Write out the material exactly, leaving every picture behind.

#### DATASET CONTENT

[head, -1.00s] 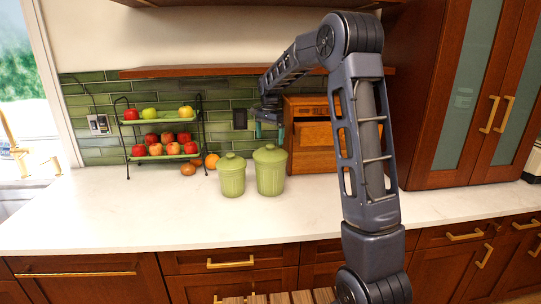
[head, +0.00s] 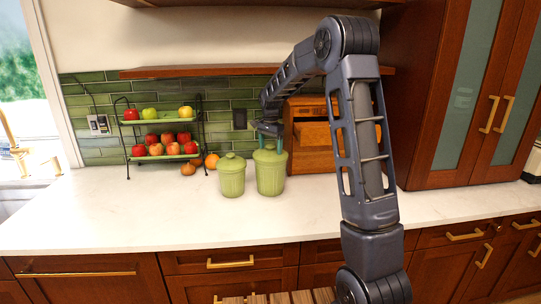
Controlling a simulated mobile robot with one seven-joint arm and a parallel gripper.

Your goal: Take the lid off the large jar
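The large jar (head: 270,178) is green and ribbed. It stands upright on the white counter. Its green lid (head: 269,155) sits on top of it. My gripper (head: 269,143) points down at the lid, with its teal fingers spread to either side of the lid's knob. The fingers look apart, and the knob is mostly hidden between them. I cannot tell whether the fingers touch the lid. A smaller green jar (head: 232,181) with its own lid stands close on the left.
A wooden bread box (head: 310,158) stands just right of and behind the large jar. A two-tier fruit rack (head: 160,152) is at the left, with loose fruit (head: 212,161) beside it. A wooden shelf (head: 200,71) runs above. The front of the counter (head: 150,215) is clear.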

########

WRITTEN REPLY:
[head, -1.00s] 
[head, +0.00s] 
Controlling a simulated mobile robot with one seven-joint arm and a parallel gripper.

Your goal: Take the lid off the large jar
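The large jar (head: 270,178) is green and ribbed. It stands upright on the white counter. Its green lid (head: 269,155) sits on top of it. My gripper (head: 269,143) points down at the lid, with its teal fingers spread to either side of the lid's knob. The fingers look apart, and the knob is mostly hidden between them. I cannot tell whether the fingers touch the lid. A smaller green jar (head: 232,181) with its own lid stands close on the left.
A wooden bread box (head: 310,158) stands just right of and behind the large jar. A two-tier fruit rack (head: 160,152) is at the left, with loose fruit (head: 212,161) beside it. A wooden shelf (head: 200,71) runs above. The front of the counter (head: 150,215) is clear.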

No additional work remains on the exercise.